Miners body FIMI on Monday sought to withdraw the government’s decision to impose export duty on low-grade iron ore, saying the move will have adverse ramifications not only on the iron ore mining industry but also on the supply of raw material to downstream users.

China has been the main market for Indian low-grade iron ore fines.

Miners body FIMI on Monday sought to withdraw the government’s decision to impose export duty on low-grade iron ore, saying the move will have adverse ramifications not only on the iron ore mining industry but also on the supply of raw material to downstream users.

On Saturday, the government had raised the duty on exports of low-grade iron ore to 50 per cent from nil. The move was aimed at increasing the availability of raw material for domestic steel manufacturers and other users of iron ore.

FIMI, however, urged finance minister Nirmala Sitharaman to review the decision and demanded its immediate withdrawal.

“Imposition of export duty on all grades of iron ore is self-defeating. In a mine, ores of different grades are produced, whereas the steel industry procures only high-grade ore of plus 58 per cent Fe. The low-grade thus gets accumulated at mines. If it is not removed, it will occupy space which will affect mining operations, leading to shortage,” Federation of Indian Mineral Industries (FIMI) Secretary General R K Sharma said over phone.

Since there’s no demand for low-grade iron ore in the country, export is the only option for miners. With higher export duty, this becomes unviable. If mines close because of this, this will lead to massive job losses, making it self-defeating, Sharma said.

“The imposition of export duty on iron ore of below (-58 per cent Fe) has wider and adverse ramifications… The decision taken for the imposition of export duty on low-grade iron ore… may kindly be reviewed and completely be withdrawn as was prevailing hitherto,” FIMI said in its letter to the finance minister.

Currently, the non-moving stock of more than 121 million tonnes of low-grade iron ore is lying at mine heads and in dumps in the country. Owing to the fact that there is no domestic market for such low-grade iron ore, there is no option but to export these low-grade ore which is mainly in the form of fines.

China has been the main market for Indian low-grade iron ore fines.

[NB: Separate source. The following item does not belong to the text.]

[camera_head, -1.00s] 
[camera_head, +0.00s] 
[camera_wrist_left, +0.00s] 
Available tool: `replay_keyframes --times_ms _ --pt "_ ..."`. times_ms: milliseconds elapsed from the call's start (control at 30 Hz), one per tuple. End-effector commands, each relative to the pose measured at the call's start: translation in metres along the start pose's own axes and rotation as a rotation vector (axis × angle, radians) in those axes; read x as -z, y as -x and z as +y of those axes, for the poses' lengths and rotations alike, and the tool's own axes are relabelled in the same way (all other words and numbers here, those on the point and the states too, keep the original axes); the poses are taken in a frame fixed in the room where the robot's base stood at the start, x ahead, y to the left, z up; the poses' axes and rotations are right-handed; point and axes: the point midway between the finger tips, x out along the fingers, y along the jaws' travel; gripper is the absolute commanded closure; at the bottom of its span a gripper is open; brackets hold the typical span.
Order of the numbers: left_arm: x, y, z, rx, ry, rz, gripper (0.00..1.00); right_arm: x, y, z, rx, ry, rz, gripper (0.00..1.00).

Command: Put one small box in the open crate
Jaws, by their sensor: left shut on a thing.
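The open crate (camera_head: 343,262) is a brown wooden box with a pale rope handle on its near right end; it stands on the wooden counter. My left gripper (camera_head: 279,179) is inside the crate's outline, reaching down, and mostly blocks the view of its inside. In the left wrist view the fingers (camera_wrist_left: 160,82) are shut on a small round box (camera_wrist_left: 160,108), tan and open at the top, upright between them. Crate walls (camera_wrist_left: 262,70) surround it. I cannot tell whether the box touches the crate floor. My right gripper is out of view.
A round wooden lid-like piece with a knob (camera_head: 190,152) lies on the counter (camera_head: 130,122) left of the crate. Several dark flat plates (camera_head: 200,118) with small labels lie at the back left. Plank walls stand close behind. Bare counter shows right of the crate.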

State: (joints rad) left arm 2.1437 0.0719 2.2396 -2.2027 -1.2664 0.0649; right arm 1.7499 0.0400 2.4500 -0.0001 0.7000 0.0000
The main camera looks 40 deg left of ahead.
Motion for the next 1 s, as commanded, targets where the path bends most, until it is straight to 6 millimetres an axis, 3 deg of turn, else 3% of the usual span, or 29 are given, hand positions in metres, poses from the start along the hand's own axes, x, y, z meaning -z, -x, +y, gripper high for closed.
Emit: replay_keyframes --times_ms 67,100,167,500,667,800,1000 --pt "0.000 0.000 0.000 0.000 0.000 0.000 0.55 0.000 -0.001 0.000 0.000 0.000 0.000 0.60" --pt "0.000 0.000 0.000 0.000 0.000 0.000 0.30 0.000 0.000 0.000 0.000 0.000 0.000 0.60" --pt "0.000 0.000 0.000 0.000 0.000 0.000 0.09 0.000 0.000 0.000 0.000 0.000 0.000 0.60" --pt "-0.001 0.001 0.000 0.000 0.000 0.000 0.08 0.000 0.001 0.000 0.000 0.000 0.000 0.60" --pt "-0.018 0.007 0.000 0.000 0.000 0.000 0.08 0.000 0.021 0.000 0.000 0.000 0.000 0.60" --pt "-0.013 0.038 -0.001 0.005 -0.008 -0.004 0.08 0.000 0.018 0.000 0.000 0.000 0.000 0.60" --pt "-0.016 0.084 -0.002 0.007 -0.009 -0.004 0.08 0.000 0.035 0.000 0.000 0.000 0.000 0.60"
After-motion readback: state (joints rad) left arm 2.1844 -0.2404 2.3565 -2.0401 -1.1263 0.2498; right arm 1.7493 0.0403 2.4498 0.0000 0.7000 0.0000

However, owing to depressed demand coupled with softening of prices, the demand for Indian low-grade iron ore fines has been declining.

While during 2020-21, the exports of low-grade iron ore was 34.26 million tonnes, it declined to 12.83 MT during 2021-22.

“As such any imposition of export duty will lead to complete elimination of exports of low-grade iron ore from the country, adversely impacting the foreign exchange, availability of domestic raw material and the employment,” the letter said.